**PROBLEM TO WORK ON**
All records are to be retyped faithfully and completely.

**EXTRACTED ENTRIES**
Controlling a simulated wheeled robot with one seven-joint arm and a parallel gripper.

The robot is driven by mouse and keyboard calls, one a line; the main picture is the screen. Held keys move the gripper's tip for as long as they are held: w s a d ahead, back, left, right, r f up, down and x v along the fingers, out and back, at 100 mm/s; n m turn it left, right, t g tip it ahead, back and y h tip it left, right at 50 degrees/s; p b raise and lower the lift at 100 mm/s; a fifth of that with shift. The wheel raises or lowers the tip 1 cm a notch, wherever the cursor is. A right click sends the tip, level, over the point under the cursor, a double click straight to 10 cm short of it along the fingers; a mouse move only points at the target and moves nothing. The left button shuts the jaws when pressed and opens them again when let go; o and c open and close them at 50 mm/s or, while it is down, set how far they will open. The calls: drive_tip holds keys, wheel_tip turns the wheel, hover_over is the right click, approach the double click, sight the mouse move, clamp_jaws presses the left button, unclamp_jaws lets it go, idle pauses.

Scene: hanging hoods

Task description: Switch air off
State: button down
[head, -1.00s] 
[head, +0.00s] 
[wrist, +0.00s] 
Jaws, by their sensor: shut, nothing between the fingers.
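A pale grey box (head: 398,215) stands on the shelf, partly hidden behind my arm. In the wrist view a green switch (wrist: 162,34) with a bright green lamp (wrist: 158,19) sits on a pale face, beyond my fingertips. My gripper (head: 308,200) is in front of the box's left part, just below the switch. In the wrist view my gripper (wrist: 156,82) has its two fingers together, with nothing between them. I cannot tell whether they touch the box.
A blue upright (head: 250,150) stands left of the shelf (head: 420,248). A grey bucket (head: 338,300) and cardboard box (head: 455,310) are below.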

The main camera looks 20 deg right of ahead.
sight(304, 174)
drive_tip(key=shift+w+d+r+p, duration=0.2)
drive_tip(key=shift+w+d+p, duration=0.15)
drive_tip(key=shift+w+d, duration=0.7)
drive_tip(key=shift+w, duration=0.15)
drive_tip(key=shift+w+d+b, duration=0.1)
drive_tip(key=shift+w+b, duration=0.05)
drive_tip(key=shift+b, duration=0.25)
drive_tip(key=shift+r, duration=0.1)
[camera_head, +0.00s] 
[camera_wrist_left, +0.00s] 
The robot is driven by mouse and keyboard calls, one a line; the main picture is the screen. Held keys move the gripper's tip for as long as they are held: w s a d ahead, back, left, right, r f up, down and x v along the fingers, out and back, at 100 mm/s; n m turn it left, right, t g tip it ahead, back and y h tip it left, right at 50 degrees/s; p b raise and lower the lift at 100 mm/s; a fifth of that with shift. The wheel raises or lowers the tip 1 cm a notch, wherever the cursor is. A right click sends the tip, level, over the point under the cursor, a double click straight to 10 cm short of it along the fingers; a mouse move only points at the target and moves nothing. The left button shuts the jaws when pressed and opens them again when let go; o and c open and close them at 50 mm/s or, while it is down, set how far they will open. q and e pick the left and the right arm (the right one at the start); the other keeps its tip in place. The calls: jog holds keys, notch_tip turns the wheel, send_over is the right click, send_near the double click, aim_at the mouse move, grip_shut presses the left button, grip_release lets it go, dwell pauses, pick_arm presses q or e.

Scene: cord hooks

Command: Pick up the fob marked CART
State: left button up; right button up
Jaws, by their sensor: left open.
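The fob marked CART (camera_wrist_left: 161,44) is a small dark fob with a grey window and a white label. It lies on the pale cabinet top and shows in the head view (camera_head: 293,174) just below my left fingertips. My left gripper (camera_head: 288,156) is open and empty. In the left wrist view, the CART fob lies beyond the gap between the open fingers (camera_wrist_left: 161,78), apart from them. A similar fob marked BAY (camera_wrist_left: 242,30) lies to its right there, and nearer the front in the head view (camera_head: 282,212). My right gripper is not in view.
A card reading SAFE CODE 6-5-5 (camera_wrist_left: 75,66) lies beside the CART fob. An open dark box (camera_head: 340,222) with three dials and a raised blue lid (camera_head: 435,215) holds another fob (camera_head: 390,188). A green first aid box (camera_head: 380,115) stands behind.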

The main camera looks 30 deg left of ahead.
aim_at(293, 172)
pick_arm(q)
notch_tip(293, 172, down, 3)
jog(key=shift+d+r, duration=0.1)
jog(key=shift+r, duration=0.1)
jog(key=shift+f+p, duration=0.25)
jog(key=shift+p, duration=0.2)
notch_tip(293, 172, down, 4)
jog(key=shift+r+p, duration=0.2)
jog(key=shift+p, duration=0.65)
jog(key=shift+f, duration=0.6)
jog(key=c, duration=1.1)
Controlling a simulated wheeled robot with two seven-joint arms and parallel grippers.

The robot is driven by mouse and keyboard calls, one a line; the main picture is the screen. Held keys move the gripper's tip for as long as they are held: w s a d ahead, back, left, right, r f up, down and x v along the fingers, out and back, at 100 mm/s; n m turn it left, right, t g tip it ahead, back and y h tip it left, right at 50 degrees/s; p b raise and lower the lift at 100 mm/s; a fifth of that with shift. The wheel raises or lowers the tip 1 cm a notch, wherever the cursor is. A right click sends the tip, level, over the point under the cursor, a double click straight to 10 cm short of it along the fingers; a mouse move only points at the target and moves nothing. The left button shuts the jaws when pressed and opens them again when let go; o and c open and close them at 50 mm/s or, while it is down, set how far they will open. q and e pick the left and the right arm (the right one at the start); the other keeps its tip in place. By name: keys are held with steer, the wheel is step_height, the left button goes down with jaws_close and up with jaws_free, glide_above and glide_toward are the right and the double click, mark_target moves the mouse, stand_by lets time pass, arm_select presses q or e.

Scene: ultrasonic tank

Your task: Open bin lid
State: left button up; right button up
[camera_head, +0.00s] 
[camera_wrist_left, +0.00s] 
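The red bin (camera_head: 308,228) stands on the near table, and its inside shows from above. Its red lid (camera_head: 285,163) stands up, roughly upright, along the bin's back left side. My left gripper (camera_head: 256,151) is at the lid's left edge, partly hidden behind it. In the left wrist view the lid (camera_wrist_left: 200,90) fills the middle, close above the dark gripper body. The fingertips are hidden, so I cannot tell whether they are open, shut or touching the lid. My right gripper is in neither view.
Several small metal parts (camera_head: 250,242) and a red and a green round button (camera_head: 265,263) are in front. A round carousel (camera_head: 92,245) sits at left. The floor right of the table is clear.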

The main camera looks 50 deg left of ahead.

**EXERCISE RESPONSE**
Controlling a simulated wheeled robot with one seven-joint arm and a parallel gripper.

The robot is driven by mouse and keyboard calls, one a line; the main picture is the screen. Held keys move the gripper's tip for as long as they are held: w s a d ahead, back, left, right, r f up, down and x v along the fingers, out and back, at 100 mm/s; n m turn it left, right, t g tip it ahead, back and y h tip it left, right at 50 degrees/s; p b raise and lower the lift at 100 mm/s; a fifth of that with shift. The wheel raises or lowers the tip 1 cm a notch, wherever the cursor is. A right click sends the tip, level, over the point under the cursor, a double click straight to 10 cm short of it along the fingers; a mouse move only points at the target and moves nothing. The left button shuts the jaws when pressed and opens them again when let go; o and c open and close them at 50 mm/s or, while it is down, set how far they will open. The calls: drive_tip holds keys, wheel_tip turns the wheel, hover_over is the right click, approach the double click, sight the mouse move, clamp_jaws presses the left button, unclamp_jaws lets it go, idle pauses.

Scene: hanging hoods

Task description: Switch air off
State: button down
[head, -1.00s] 
[head, +0.00s] 
[wrist, +0.00s] 
Jaws, by their sensor: shut, nothing between the fingers.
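A pale grey box (head: 398,215) stands on the shelf, partly hidden behind my arm. In the wrist view a green switch (wrist: 162,34) with a bright green lamp (wrist: 158,19) sits on a pale face, beyond my fingertips. My gripper (head: 308,200) is in front of the box's left part, just below the switch. In the wrist view my gripper (wrist: 156,82) has its two fingers together, with nothing between them. I cannot tell whether they touch the box.
A blue upright (head: 250,150) stands left of the shelf (head: 420,248). A grey bucket (head: 338,300) and cardboard box (head: 455,310) are below.

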The main camera looks 20 deg right of ahead.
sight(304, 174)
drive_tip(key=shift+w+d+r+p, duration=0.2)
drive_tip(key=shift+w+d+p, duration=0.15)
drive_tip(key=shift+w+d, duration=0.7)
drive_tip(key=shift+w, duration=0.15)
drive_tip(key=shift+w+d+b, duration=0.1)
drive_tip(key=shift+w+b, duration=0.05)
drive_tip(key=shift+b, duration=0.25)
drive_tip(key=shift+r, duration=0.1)
[camera_head, +0.00s] 
[camera_wrist_left, +0.00s] 
The robot is driven by mouse and keyboard calls, one a line; the main picture is the screen. Held keys move the gripper's tip for as long as they are held: w s a d ahead, back, left, right, r f up, down and x v along the fingers, out and back, at 100 mm/s; n m turn it left, right, t g tip it ahead, back and y h tip it left, right at 50 degrees/s; p b raise and lower the lift at 100 mm/s; a fifth of that with shift. The wheel raises or lowers the tip 1 cm a notch, wherever the cursor is. A right click sends the tip, level, over the point under the cursor, a double click straight to 10 cm short of it along the fingers; a mouse move only points at the target and moves nothing. The left button shuts the jaws when pressed and opens them again when let go; o and c open and close them at 50 mm/s or, while it is down, set how far they will open. q and e pick the left and the right arm (the right one at the start); the other keeps its tip in place. The calls: jog holds keys, notch_tip turns the wheel, send_over is the right click, send_near the double click, aim_at the mouse move, grip_shut presses the left button, grip_release lets it go, dwell pauses, pick_arm presses q or e.

Scene: cord hooks

Command: Pick up the fob marked CART
State: left button up; right button up
Jaws, by their sensor: left open.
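The fob marked CART (camera_wrist_left: 161,44) is a small dark fob with a grey window and a white label. It lies on the pale cabinet top and shows in the head view (camera_head: 293,174) just below my left fingertips. My left gripper (camera_head: 288,156) is open and empty. In the left wrist view, the CART fob lies beyond the gap between the open fingers (camera_wrist_left: 161,78), apart from them. A similar fob marked BAY (camera_wrist_left: 242,30) lies to its right there, and nearer the front in the head view (camera_head: 282,212). My right gripper is not in view.
A card reading SAFE CODE 6-5-5 (camera_wrist_left: 75,66) lies beside the CART fob. An open dark box (camera_head: 340,222) with three dials and a raised blue lid (camera_head: 435,215) holds another fob (camera_head: 390,188). A green first aid box (camera_head: 380,115) stands behind.

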The main camera looks 30 deg left of ahead.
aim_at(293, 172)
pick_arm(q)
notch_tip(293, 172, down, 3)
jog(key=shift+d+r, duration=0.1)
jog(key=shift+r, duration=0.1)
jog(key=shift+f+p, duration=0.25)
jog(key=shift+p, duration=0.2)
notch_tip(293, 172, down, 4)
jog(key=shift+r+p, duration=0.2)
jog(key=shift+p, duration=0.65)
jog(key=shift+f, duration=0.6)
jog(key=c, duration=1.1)
Controlling a simulated wheeled robot with two seven-joint arms and parallel grippers.

The robot is driven by mouse and keyboard calls, one a line; the main picture is the screen. Held keys move the gripper's tip for as long as they are held: w s a d ahead, back, left, right, r f up, down and x v along the fingers, out and back, at 100 mm/s; n m turn it left, right, t g tip it ahead, back and y h tip it left, right at 50 degrees/s; p b raise and lower the lift at 100 mm/s; a fifth of that with shift. The wheel raises or lowers the tip 1 cm a notch, wherever the cursor is. A right click sends the tip, level, over the point under the cursor, a double click straight to 10 cm short of it along the fingers; a mouse move only points at the target and moves nothing. The left button shuts the jaws when pressed and opens them again when let go; o and c open and close them at 50 mm/s or, while it is down, set how far they will open. q and e pick the left and the right arm (the right one at the start); the other keeps its tip in place. By name: keys are held with steer, the wheel is step_height, the left button goes down with jaws_close and up with jaws_free, glide_above and glide_toward are the right and the double click, mark_target moves the mouse, stand_by lets time pass, arm_select presses q or e.

Scene: ultrasonic tank

Your task: Open bin lid
State: left button up; right button up
[camera_head, +0.00s] 
[camera_wrist_left, +0.00s] 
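The red bin (camera_head: 308,228) stands on the near table, and its inside shows from above. Its red lid (camera_head: 285,163) stands up, roughly upright, along the bin's back left side. My left gripper (camera_head: 256,151) is at the lid's left edge, partly hidden behind it. In the left wrist view the lid (camera_wrist_left: 200,90) fills the middle, close above the dark gripper body. The fingertips are hidden, so I cannot tell whether they are open, shut or touching the lid. My right gripper is in neither view.
Several small metal parts (camera_head: 250,242) and a red and a green round button (camera_head: 265,263) are in front. A round carousel (camera_head: 92,245) sits at left. The floor right of the table is clear.

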The main camera looks 50 deg left of ahead.

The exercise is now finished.